Robot call records:

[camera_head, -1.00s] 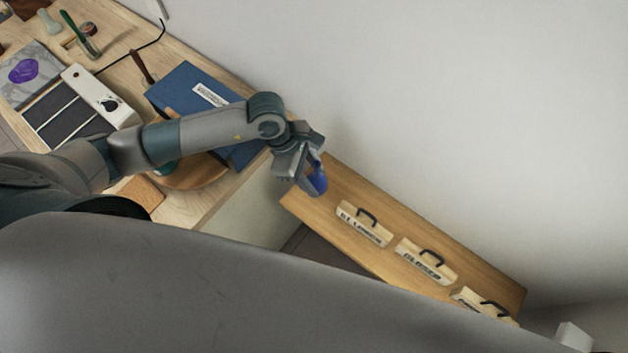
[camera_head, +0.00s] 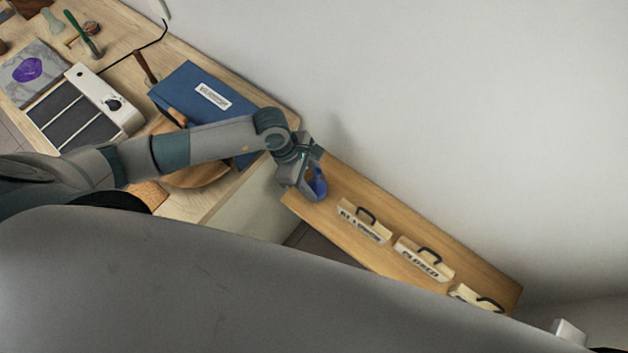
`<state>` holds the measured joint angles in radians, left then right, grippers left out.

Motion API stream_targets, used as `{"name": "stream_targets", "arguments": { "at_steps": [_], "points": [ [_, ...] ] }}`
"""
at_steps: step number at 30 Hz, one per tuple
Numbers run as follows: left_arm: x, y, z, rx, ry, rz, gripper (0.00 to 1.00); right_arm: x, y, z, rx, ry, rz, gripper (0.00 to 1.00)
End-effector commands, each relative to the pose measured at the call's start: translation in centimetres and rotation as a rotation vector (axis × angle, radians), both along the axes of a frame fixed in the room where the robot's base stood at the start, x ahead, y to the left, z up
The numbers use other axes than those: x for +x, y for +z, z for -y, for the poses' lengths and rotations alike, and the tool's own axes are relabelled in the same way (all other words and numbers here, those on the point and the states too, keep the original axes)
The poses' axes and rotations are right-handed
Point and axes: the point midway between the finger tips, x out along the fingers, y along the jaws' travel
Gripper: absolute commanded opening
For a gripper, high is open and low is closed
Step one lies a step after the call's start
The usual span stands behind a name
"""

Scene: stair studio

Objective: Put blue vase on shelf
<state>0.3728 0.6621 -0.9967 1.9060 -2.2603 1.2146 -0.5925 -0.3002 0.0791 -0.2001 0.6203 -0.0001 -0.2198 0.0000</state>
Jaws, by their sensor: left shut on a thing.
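The blue vase (camera_head: 318,185) is at the left end of the wooden shelf (camera_head: 390,218), partly hidden by my left gripper (camera_head: 308,183). My left gripper is shut on it. The vase is over the shelf board, close to its surface. I cannot tell whether its base touches the board. My right gripper is not in view.
Several wooden signs with black handles, one of them the middle sign (camera_head: 424,260), stand along the shelf to the right. A desk (camera_head: 215,196) at left holds a blue binder (camera_head: 200,92) and a white device (camera_head: 104,98). A white wall rises behind the shelf.

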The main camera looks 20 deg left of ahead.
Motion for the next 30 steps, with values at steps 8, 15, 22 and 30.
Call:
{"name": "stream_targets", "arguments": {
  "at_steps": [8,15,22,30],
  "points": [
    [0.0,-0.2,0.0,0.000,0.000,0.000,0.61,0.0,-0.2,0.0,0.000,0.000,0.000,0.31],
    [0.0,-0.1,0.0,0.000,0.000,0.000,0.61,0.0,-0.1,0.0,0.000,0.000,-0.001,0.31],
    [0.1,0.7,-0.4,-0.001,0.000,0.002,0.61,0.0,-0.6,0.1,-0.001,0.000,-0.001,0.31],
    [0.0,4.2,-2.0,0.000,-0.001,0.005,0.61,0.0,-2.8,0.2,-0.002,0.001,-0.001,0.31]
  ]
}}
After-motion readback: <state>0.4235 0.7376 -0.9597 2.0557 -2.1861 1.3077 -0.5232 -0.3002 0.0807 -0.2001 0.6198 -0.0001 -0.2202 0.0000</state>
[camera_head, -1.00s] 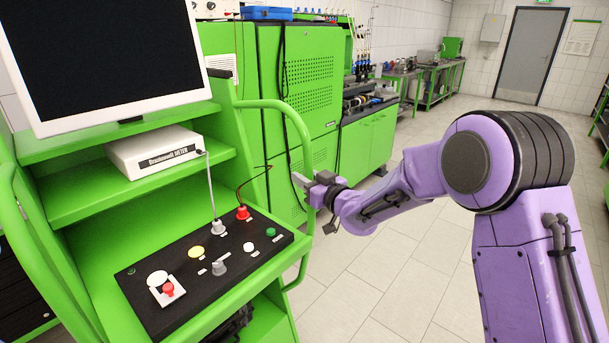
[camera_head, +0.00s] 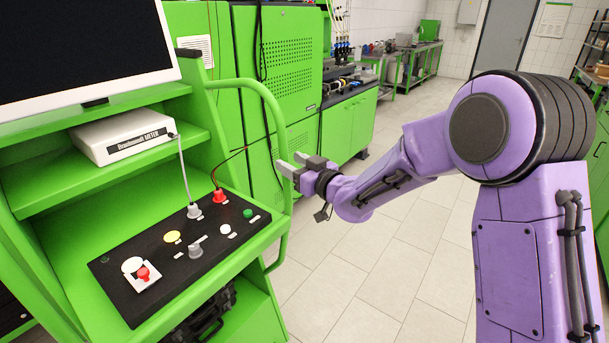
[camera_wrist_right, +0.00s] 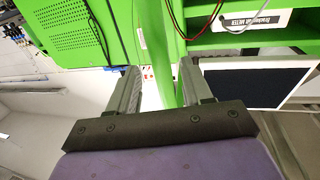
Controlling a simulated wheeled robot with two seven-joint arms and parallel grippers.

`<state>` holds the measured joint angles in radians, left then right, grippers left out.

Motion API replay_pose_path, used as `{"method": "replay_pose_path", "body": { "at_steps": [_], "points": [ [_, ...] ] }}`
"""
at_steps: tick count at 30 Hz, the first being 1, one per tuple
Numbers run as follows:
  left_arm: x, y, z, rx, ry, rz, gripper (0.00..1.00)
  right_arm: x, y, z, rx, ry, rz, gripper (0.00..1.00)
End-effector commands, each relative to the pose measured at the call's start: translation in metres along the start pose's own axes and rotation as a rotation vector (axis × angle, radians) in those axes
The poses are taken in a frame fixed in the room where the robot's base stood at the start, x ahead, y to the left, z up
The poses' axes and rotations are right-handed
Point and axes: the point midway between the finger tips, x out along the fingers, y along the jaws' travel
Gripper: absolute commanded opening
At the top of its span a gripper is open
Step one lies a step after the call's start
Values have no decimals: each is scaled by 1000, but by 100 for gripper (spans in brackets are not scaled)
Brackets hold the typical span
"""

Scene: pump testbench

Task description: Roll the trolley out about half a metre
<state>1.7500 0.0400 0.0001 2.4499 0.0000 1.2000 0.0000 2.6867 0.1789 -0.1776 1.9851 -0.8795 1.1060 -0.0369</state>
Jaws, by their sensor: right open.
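The green trolley (camera_head: 110,200) stands at the left in the head view, with a monitor, a meter and a black control panel on it. Its curved tubular handle (camera_head: 275,112) runs down its right side. My right gripper (camera_head: 288,164) is open at this handle, level with the upper part of the panel. In the right wrist view the green handle tube (camera_wrist_right: 161,75) shows between the two grey fingers (camera_wrist_right: 156,80), with gaps visible on both sides. Whether the fingertips reach past the tube is hard to tell. My left gripper is not in view.
The black control panel (camera_head: 150,290) carries buttons, a knob and plugged cables. Green cabinets (camera_head: 290,65) stand close behind the trolley. Open tiled floor (camera_head: 385,265) lies to the right of it. A grey door (camera_head: 503,45) is in the back wall.

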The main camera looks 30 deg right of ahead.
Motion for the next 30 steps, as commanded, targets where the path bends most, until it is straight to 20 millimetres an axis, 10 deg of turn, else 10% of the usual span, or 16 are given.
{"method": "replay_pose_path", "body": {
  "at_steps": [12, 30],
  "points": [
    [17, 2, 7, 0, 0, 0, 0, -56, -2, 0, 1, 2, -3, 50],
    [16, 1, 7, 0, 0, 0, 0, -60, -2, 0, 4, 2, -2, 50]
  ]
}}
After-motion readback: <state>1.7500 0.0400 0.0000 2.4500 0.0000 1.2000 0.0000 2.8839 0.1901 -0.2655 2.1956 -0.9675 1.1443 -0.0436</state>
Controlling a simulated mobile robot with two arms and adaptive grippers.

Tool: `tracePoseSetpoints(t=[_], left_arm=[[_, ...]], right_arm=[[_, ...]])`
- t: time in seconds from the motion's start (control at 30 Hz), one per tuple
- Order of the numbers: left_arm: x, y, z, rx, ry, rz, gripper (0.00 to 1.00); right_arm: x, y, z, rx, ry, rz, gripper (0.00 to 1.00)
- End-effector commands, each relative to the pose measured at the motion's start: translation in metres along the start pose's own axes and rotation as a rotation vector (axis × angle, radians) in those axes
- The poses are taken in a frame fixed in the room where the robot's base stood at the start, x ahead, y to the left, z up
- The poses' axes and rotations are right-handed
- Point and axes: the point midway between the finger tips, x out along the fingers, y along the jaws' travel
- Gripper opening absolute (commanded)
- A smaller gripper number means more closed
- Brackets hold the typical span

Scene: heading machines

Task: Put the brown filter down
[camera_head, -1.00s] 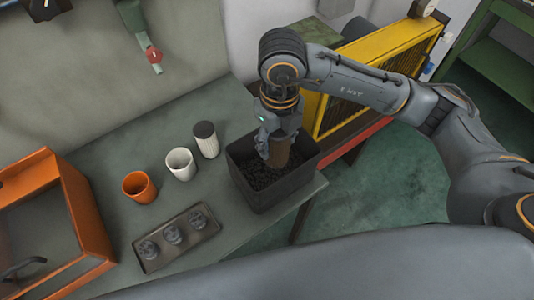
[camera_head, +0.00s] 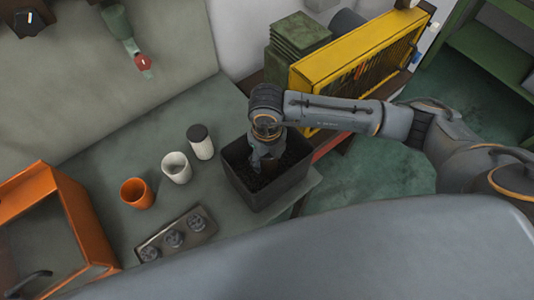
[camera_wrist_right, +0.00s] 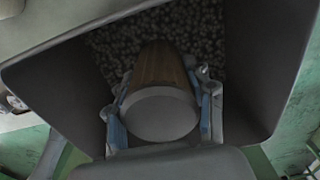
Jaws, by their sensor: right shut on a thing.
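The brown filter (camera_wrist_right: 160,88) is a ribbed brown cylinder with a grey end cap, seen in the right wrist view. My right gripper (camera_wrist_right: 162,115) is shut on it, one finger on each side. The filter is inside the black bin (camera_head: 247,190), over a bed of dark granules (camera_wrist_right: 112,48). I cannot tell whether its far end touches the granules. In the head view my right gripper (camera_head: 263,163) reaches down into the bin and hides most of the filter. My left gripper is not in view.
Left of the bin stand a white filter with a dark top (camera_head: 201,143), a white cup (camera_head: 177,168) and an orange cup (camera_head: 138,193). A tray (camera_head: 150,252) holds dark parts. An orange box (camera_head: 88,222) is at far left, a yellow rack (camera_head: 352,68) behind.

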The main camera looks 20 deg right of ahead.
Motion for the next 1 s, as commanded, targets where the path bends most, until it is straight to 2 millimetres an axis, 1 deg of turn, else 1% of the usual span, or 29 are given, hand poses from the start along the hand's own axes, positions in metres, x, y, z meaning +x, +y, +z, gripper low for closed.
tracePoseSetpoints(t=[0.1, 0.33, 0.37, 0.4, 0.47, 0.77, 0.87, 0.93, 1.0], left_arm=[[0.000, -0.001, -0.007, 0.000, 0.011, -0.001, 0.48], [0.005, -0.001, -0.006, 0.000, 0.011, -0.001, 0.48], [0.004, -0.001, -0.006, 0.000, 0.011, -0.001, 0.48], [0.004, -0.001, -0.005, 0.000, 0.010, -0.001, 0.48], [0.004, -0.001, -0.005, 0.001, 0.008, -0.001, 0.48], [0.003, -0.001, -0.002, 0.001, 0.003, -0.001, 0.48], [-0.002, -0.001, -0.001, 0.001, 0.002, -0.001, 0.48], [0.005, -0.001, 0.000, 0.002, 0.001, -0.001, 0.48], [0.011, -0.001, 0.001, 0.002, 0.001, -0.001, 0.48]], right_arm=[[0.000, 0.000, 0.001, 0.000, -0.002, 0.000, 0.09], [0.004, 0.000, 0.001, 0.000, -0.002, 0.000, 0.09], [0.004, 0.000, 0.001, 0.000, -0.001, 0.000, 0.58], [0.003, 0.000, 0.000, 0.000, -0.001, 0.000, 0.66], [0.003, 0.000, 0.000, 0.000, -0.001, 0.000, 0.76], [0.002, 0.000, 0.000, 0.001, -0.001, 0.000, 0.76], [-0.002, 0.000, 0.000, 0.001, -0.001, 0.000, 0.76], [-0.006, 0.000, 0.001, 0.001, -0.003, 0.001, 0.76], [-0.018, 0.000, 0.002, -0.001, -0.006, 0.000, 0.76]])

* Written exercise *
Reply with the number of lines in the preceding entries that contain "main", and no other words.

* Response to this exercise *
3